■ **Collected data**:
------------------------

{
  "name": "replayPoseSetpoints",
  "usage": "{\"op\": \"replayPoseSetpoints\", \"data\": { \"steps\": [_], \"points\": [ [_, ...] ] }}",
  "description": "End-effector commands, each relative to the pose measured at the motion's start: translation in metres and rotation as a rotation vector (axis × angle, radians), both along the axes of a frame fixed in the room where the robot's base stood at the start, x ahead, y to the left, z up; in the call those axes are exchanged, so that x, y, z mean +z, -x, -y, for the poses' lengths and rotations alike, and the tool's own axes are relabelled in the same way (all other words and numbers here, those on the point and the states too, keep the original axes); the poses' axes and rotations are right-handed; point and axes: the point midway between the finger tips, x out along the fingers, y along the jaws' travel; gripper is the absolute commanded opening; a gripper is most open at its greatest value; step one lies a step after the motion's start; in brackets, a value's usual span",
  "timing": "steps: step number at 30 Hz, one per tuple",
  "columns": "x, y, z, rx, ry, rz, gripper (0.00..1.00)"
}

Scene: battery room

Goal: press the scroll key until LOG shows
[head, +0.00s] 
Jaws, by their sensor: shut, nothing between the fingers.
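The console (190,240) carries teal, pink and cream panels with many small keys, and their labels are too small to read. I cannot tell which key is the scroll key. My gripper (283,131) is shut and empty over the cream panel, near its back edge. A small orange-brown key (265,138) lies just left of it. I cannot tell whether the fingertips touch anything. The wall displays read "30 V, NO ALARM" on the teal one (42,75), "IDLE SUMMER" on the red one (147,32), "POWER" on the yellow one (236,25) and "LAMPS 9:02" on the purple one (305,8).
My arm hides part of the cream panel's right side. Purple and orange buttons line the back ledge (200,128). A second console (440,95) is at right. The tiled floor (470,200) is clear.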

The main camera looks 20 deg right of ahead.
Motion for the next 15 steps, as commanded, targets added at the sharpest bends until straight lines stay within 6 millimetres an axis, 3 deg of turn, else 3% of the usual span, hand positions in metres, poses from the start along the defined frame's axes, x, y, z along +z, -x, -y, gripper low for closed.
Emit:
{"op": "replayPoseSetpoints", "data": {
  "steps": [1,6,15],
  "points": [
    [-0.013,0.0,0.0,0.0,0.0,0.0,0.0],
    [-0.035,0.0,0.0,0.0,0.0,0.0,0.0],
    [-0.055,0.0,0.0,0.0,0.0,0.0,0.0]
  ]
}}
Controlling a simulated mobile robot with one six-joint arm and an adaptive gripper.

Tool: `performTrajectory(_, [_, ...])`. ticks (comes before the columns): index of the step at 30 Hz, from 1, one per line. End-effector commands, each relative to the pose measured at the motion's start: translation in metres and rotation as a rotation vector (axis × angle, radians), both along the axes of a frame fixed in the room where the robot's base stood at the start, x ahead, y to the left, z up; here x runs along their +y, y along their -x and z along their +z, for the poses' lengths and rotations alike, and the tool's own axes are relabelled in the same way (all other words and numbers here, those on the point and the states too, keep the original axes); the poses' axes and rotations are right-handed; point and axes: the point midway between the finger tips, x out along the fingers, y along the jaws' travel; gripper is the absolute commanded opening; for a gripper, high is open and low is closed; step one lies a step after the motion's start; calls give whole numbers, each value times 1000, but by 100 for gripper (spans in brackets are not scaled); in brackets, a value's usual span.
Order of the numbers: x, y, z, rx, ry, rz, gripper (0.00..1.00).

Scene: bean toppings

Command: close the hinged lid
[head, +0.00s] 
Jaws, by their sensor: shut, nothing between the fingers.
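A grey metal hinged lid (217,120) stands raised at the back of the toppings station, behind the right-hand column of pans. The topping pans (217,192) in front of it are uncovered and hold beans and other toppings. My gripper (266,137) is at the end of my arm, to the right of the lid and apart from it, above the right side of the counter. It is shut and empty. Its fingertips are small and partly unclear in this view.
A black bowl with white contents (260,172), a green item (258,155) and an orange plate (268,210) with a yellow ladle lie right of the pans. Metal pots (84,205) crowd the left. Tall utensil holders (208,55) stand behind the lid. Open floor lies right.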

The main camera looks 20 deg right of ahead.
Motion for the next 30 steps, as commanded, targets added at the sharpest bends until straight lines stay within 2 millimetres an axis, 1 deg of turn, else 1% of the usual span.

------------------------

■ **Problem to solve**: From the records above, extract everything verbatim.

■ **Answer for this exercise**:
{
  "name": "replayPoseSetpoints",
  "usage": "{\"op\": \"replayPoseSetpoints\", \"data\": { \"steps\": [_], \"points\": [ [_, ...] ] }}",
  "description": "End-effector commands, each relative to the pose measured at the motion's start: translation in metres and rotation as a rotation vector (axis × angle, radians), both along the axes of a frame fixed in the room where the robot's base stood at the start, x ahead, y to the left, z up; in the call those axes are exchanged, so that x, y, z mean +z, -x, -y, for the poses' lengths and rotations alike, and the tool's own axes are relabelled in the same way (all other words and numbers here, those on the point and the states too, keep the original axes); the poses' axes and rotations are right-handed; point and axes: the point midway between the finger tips, x out along the fingers, y along the jaws' travel; gripper is the absolute commanded opening; a gripper is most open at its greatest value; step one lies a step after the motion's start; in brackets, a value's usual span",
  "timing": "steps: step number at 30 Hz, one per tuple",
  "columns": "x, y, z, rx, ry, rz, gripper (0.00..1.00)"
}

Scene: battery room

Goal: press the scroll key until LOG shows
[head, +0.00s] 
Jaws, by their sensor: shut, nothing between the fingers.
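The console (190,240) carries teal, pink and cream panels with many small keys, and their labels are too small to read. I cannot tell which key is the scroll key. My gripper (283,131) is shut and empty over the cream panel, near its back edge. A small orange-brown key (265,138) lies just left of it. I cannot tell whether the fingertips touch anything. The wall displays read "30 V, NO ALARM" on the teal one (42,75), "IDLE SUMMER" on the red one (147,32), "POWER" on the yellow one (236,25) and "LAMPS 9:02" on the purple one (305,8).
My arm hides part of the cream panel's right side. Purple and orange buttons line the back ledge (200,128). A second console (440,95) is at right. The tiled floor (470,200) is clear.

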The main camera looks 20 deg right of ahead.
Motion for the next 15 steps, as commanded, targets added at the sharpest bends until straight lines stay within 6 millimetres an axis, 3 deg of turn, else 3% of the usual span, hand positions in metres, poses from the start along the defined frame's axes, x, y, z along +z, -x, -y, gripper low for closed.
Emit:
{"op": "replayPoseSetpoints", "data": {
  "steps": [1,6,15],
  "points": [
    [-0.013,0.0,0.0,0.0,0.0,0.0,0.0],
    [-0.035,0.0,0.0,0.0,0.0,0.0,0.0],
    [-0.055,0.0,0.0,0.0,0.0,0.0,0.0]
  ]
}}
Controlling a simulated mobile robot with one six-joint arm and an adaptive gripper.

Tool: `performTrajectory(_, [_, ...])`. ticks (comes before the columns): index of the step at 30 Hz, from 1, one per line. End-effector commands, each relative to the pose measured at the motion's start: translation in metres and rotation as a rotation vector (axis × angle, radians), both along the axes of a frame fixed in the room where the robot's base stood at the start, x ahead, y to the left, z up; here x runs along their +y, y along their -x and z along their +z, for the poses' lengths and rotations alike, and the tool's own axes are relabelled in the same way (all other words and numbers here, those on the point and the states too, keep the original axes); the poses' axes and rotations are right-handed; point and axes: the point midway between the finger tips, x out along the fingers, y along the jaws' travel; gripper is the absolute commanded opening; for a gripper, high is open and low is closed; step one lies a step after the motion's start; calls give whole numbers, each value times 1000, but by 100 for gripper (spans in brackets are not scaled); in brackets, a value's usual span.
Order of the numbers: x, y, z, rx, ry, rz, gripper (0.00..1.00).

Scene: bean toppings

Command: close the hinged lid
[head, +0.00s] 
Jaws, by their sensor: shut, nothing between the fingers.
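A grey metal hinged lid (217,120) stands raised at the back of the toppings station, behind the right-hand column of pans. The topping pans (217,192) in front of it are uncovered and hold beans and other toppings. My gripper (266,137) is at the end of my arm, to the right of the lid and apart from it, above the right side of the counter. It is shut and empty. Its fingertips are small and partly unclear in this view.
A black bowl with white contents (260,172), a green item (258,155) and an orange plate (268,210) with a yellow ladle lie right of the pans. Metal pots (84,205) crowd the left. Tall utensil holders (208,55) stand behind the lid. Open floor lies right.

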The main camera looks 20 deg right of ahead.
Motion for the next 30 steps, as commanded, targets added at the sharpest bends until straight lines stay within 2 millimetres an axis, 1 deg of turn, else 1% of the usual span.

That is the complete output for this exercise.